Extrinsic metadata specification

Extrinsic metadata is information about software that is not part of the source code itself but still closely related to the software. Typical sources for extrinsic metadata are: the hosting place of a repository, which can offer metadata via its web view or API; external registries like collaborative curation initiatives; and out-of-band information available at source code archival time.

Since they are not part of the source code, a dedicated mechanism to fetch and store them is needed.

This specification assumes the reader is familiar with Software Heritage’s Software Architecture and Data model.

Metadata sources

Authorities

Metadata authorities are entities that provide metadata about an origin. Metadata authorities include: code hosting places, deposit submitters, and registries (eg. Wikidata).

An authority is uniquely defined by these properties:

  • its type, representing the kind of authority, which is one of these values: * deposit, for metadata pushed to Software Heritage at the same time

    as a software artifact

    • forge, for metadata pulled from the same source as the one hosting the software artifacts (which includes package managers)
    • registry, for metadata pulled from a third-party
  • its URL, which unambiguously identifies an instance of the authority type.

Examples:

type url
deposit https://hal.archives-ouvertes.fr/
deposit https://hal.inria.fr/
deposit https://software.intel.com/
forge https://gitlab.com/
forge https://gitlab.inria.fr/
forge https://0xacab.org/
forge https://github.com/
registry https://www.wikidata.org/
registry https://swmath.org/
registry https://ascl.net/

Metadata fetchers

Metadata fetchers are software components used to fetch metadata from a metadata authority, and ingest them into the Software Heritage archive.

A metadata fetcher is uniquely defined by these properties:

  • its type
  • its version

Examples:

  • loaders, which may either discover metadata as a side-effect of loading source code, or be dedicated to fetching metadata.
  • listers, which may discover metadata as a side-effect of discovering origins.
  • deposit submitters, which push metadata to SWH from a third-party; usually at the same time as a software artifact
  • crawlers, which fetch metadata from an authority in a way that is none of the above (eg. by querying a specific API of the origin’s forge).

Storage API

Authorities and metadata fetchers

The storage API offers these endpoints to manipulate metadata authorities and metadata fetchers:

  • metadata_authority_add(type, url, metadata) which adds a new metadata authority to the storage.
  • metadata_authority_get(type, url) which looks up a known authority (there is at most one) and if it is known, returns a dictionary with keys type, url, and metadata.
  • metadata_fetcher_add(name, version, metadata) which adds a new metadata fetcher to the storage.
  • metadata_fetcher_get(name, version) which looks up a known fetcher (there is at most one) and if it is known, returns a dictionary with keys name, version, and metadata.

These metadata fields contain JSON-encodable dictionaries with information about the authority/fetcher, in a format specific to each authority/fetcher.

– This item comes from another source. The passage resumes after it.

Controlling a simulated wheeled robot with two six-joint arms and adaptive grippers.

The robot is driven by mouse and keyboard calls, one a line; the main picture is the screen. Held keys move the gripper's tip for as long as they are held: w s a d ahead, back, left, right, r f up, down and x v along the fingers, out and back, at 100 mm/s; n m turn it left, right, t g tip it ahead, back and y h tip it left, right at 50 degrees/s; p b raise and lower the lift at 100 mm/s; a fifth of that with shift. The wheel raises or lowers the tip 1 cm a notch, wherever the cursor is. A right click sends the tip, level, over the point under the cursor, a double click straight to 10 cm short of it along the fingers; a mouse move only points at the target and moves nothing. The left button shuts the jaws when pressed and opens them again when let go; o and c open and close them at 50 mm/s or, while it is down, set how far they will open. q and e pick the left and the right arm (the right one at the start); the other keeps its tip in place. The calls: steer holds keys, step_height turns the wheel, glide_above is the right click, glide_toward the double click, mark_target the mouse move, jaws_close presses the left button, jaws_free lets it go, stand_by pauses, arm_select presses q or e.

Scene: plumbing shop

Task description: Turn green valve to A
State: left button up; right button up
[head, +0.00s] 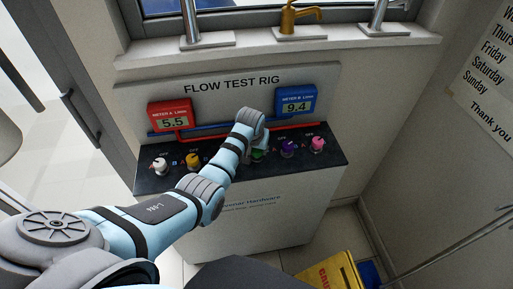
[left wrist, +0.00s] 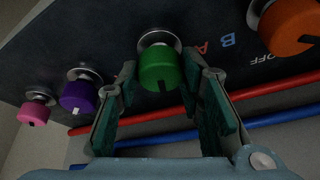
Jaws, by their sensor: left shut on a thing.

With authority, the metadata field is reserved for information describing and qualifying the authority. With fetchers, the metadata field is reserved for configuration metadata and other technical usage.

Origin metadata storage

Extrinsic metadata are stored in SWH’s storage database. The storage API offers three endpoints to manipulate origin metadata:

  • Adding metadata:

    origin_metadata_add(origin_url, discovery_date,
                        authority, fetcher,
                        format, metadata)
    

    which adds a new metadata byte string obtained from a given authority and associated to the origin. authority must be a dict containing keys type and url, and fetcher a dict containing keys name and version. The authority and fetcher must be known to the storage before using this endpoint. format is a text field indicating the format of the content of the metadata byte string.

  • Getting latest metadata:

    origin_metadata_get_latest(origin_url, authority)
    

    where authority must be a dict containing keys type and url, which returns a dictionary corresponding to the latest metadata entry added from this origin, in the format:

    {
      'authority': {'type': ..., 'url': ...},
      'fetcher': {'name': ..., 'version': ...},
      'discovery_date': ...,
      'format': '...',
      'metadata': b'...'
    }
    
  • Getting all metadata:

    origin_metadata_get(origin_url,
                        authority,
                        after, limit)
    

    which returns a list of dictionaries, one for each metadata item deposited, corresponding to the given origin and obtained from the specified authority. authority must be a dict containing keys type and url.

    Each of these dictionaries is in the following format:

    {
      'authority': {'type': ..., 'url': ...},
      'fetcher': {'name': ..., 'version': ...},
      'discovery_date': ...,
      'format': '...',
      'metadata': b'...'
    }
    

The parameters after and limit are used for pagination based on the order defined by the discovery_date.

metadata is a bytes array (eventually encoded using Base64). Its format is specific to each authority; and is treated as an opaque value by the storage. Unifying these various formats into a common language is outside the scope of this specification.